La droite grecque, qui a toujours martelé que le gouvernement de Syriza ne pouvait être qu'une parenthèse, a donc repris les rênes du pouvoir en juillet sans pouvoir cacher sa joie profonde d'infliger à la gauche une défaite profonde, et que certains petits roquets de l'aile d'extrême droite, comme le fascistoïde Georgiadis, voudraient irrémédiable.
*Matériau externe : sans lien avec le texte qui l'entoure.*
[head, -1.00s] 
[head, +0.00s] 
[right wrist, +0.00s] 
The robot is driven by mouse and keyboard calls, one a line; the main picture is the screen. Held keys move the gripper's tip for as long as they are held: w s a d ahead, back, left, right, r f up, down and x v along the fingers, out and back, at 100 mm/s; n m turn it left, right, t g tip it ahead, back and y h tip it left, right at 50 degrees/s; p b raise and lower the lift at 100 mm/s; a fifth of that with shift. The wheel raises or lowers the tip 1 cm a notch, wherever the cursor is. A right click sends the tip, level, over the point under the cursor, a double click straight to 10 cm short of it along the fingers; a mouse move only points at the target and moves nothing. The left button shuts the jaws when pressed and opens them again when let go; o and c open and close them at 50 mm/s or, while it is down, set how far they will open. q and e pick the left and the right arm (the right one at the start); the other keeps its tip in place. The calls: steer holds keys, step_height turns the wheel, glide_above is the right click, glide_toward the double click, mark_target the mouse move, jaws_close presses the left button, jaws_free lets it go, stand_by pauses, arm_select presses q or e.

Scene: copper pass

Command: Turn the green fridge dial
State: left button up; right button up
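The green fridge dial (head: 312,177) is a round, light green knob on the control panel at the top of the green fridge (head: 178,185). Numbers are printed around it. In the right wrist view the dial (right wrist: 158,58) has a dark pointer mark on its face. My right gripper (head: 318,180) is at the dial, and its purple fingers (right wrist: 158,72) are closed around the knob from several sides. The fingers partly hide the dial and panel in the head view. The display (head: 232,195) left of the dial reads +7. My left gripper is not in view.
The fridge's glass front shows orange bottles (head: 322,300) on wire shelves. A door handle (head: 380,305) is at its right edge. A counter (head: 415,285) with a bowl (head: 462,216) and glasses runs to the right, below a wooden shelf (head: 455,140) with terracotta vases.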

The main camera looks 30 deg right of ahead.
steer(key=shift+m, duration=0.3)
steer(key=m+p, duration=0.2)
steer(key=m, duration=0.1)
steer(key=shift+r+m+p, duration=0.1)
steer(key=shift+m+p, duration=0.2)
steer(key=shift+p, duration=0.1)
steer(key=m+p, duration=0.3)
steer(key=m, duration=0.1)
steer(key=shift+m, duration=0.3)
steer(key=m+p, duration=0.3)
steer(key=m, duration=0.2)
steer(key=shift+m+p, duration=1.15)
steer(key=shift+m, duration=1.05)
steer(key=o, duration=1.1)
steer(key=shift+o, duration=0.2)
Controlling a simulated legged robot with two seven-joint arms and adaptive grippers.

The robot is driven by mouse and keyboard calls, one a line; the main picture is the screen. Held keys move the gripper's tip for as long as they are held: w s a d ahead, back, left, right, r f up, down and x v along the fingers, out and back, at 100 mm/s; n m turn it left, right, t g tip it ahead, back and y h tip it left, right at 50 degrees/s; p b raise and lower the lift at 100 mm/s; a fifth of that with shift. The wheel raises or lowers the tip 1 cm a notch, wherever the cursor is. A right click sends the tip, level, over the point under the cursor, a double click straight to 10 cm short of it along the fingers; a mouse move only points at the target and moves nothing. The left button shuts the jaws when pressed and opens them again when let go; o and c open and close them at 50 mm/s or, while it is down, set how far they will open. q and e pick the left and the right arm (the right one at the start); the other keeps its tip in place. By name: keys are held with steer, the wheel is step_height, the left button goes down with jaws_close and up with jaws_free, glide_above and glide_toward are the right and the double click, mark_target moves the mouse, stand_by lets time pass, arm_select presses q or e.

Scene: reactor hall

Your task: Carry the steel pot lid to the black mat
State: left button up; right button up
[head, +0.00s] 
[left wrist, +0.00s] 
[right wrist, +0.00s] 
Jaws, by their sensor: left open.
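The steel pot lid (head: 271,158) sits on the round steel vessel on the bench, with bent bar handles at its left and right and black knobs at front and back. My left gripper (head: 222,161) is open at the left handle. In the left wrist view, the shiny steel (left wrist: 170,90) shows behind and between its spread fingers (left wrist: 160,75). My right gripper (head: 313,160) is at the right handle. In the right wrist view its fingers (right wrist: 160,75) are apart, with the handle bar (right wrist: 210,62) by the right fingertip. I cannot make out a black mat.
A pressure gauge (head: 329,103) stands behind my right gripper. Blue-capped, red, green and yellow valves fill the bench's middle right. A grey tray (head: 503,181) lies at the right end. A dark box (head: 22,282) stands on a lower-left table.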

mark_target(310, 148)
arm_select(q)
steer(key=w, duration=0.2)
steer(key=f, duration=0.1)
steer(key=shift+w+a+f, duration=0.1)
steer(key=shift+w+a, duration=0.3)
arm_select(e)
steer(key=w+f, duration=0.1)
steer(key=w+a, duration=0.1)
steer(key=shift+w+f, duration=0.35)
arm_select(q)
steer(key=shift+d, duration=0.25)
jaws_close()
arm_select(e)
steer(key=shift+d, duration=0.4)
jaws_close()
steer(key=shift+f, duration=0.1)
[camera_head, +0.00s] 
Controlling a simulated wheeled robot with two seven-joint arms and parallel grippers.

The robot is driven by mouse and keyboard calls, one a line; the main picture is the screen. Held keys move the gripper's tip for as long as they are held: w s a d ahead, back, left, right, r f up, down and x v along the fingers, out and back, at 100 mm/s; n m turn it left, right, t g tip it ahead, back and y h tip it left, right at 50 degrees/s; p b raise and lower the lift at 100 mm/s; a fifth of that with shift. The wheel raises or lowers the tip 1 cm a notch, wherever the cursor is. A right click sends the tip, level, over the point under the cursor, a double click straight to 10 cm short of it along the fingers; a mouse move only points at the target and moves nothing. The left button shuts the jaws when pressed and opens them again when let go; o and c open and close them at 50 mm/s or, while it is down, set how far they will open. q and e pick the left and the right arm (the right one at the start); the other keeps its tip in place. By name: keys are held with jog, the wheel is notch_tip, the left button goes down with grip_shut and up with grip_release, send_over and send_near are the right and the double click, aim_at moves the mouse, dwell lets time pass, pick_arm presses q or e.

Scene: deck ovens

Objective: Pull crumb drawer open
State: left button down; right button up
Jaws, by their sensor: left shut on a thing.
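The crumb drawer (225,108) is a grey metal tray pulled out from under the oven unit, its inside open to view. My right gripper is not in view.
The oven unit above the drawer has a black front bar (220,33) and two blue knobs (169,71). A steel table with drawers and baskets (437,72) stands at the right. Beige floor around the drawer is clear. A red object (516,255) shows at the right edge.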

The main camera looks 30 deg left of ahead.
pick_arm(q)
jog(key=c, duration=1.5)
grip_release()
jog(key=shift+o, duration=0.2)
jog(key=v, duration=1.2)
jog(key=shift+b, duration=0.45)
En s'appuyant insolemment sur ce courant de droite extrême, qui va de l'ancien fasciste « tueur à la hache » Voridis, devenu ministre du Développement agricole, au courant nationaliste de l'ancien premier ministre Samaras l'extrême libéral, Mitsotakis a immédiatement voulu prendre toutes les rênes du pouvoir, sans se préoccuper de la qualité des sbires à qui il confiait des responsabilités : résultat, un dirigeant des services secrets qui a menti sur ses diplômes, idem pour le militaire à qui il vient de confier la responsabilité de la « gestion » des réfugiéEs, un nationaliste raciste qui ne rêve que de camps de concentration… Au tourisme, il a nommé un affairiste enfariné, admirateur de la junte des colonels, belle image pour la vitrine touristique…
La liste est longue, et chaque jour la presse indépendante met à jour des vices de procédure, des mensonges éhontés, qui sont la vraie face de ce que Mitsotakis vante comme le « gouvernement des meilleurs », slogan ridicule relayé par des médias majoritairement aux ordres de la Nouvelle Démocratie et du patronat, ce dont le gouvernement a voulu les récompenser en accordant discrètement des subventions y compris à des journaux de caniveau, presse raciste et à scandale !
Et en cette fin d'année, pendant que la droite prépare un budget évidemment uniquement favorable au patronat, ce qui mobilise de plus en plus largement, ce sont avant tout les innombrables et très inquiétantes attaques contre les droits démocratiques et y compris contre la justice élémentaire… On relèvera trois exemples de ces faits sur lesquels se déroulent ces jours-ci des mobilisations qui ne demandent qu'à prendre de l'ampleur … si on sait (enfin!) s'en donner les moyens.
L'indécence d'une procureure favorable au groupe criminel Chryssi Avgi (Aube Dorée)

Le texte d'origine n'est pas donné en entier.